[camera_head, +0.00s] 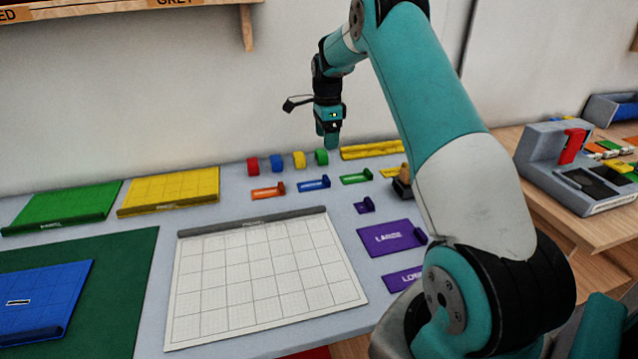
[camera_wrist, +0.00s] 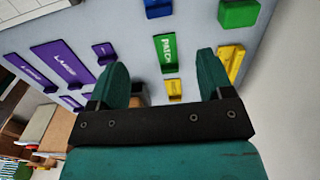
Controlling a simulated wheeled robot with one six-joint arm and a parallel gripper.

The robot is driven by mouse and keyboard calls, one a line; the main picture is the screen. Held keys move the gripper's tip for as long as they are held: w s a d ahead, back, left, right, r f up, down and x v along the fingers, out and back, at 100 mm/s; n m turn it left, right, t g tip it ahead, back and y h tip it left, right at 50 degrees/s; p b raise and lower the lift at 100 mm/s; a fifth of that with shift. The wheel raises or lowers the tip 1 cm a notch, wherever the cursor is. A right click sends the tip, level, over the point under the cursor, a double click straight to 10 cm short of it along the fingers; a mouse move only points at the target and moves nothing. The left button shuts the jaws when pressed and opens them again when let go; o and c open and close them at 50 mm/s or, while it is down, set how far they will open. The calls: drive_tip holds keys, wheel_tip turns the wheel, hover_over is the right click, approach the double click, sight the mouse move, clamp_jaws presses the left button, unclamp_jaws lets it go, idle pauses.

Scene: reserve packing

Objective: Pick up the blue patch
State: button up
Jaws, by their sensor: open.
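The blue patch (camera_head: 313,184) is a small flat piece with a raised end, lying on the grey table between the orange and green patches. In the wrist view it shows only partly, at the top edge (camera_wrist: 158,8). My gripper (camera_head: 331,141) is above the back of the table, pointing down, apart from the blue patch. In the wrist view my gripper (camera_wrist: 162,68) is open, with nothing between its fingers. The green patch (camera_wrist: 165,52) shows beyond the gap between them.
An orange patch (camera_head: 268,191), green patch (camera_head: 356,176) and a row of coloured blocks, including a blue block (camera_head: 276,162), lie nearby. Purple pieces (camera_head: 391,237) lie right, a white grid board (camera_head: 262,270) in front. A wall stands behind the table.

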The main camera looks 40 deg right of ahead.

> **Given exercise**
Return each line of the data, keeping its wording exact and omitting pictures.

> **Task result**
[camera_head, +0.00s] 
[camera_wrist, +0.00s] 
Controlling a simulated wheeled robot with one six-joint arm and a parallel gripper.

The robot is driven by mouse and keyboard calls, one a line; the main picture is the screen. Held keys move the gripper's tip for as long as they are held: w s a d ahead, back, left, right, r f up, down and x v along the fingers, out and back, at 100 mm/s; n m turn it left, right, t g tip it ahead, back and y h tip it left, right at 50 degrees/s; p b raise and lower the lift at 100 mm/s; a fifth of that with shift. The wheel raises or lowers the tip 1 cm a notch, wherever the cursor is. A right click sends the tip, level, over the point under the cursor, a double click straight to 10 cm short of it along the fingers; a mouse move only points at the target and moves nothing. The left button shuts the jaws when pressed and opens them again when let go; o and c open and close them at 50 mm/s or, while it is down, set how far they will open. The calls: drive_tip holds keys, wheel_tip turns the wheel, hover_over is the right click, approach the double click, sight the mouse move, clamp_jaws presses the left button, unclamp_jaws lets it go, idle pauses.

Scene: reserve packing

Objective: Pick up the blue patch
State: button up
Jaws, by their sensor: open.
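The blue patch (camera_head: 313,184) is a small flat piece with a raised end, lying on the grey table between the orange and green patches. In the wrist view it shows only partly, at the top edge (camera_wrist: 158,8). My gripper (camera_head: 331,141) is above the back of the table, pointing down, apart from the blue patch. In the wrist view my gripper (camera_wrist: 162,68) is open, with nothing between its fingers. The green patch (camera_wrist: 165,52) shows beyond the gap between them.
An orange patch (camera_head: 268,191), green patch (camera_head: 356,176) and a row of coloured blocks, including a blue block (camera_head: 276,162), lie nearby. Purple pieces (camera_head: 391,237) lie right, a white grid board (camera_head: 262,270) in front. A wall stands behind the table.

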The main camera looks 40 deg right of ahead.

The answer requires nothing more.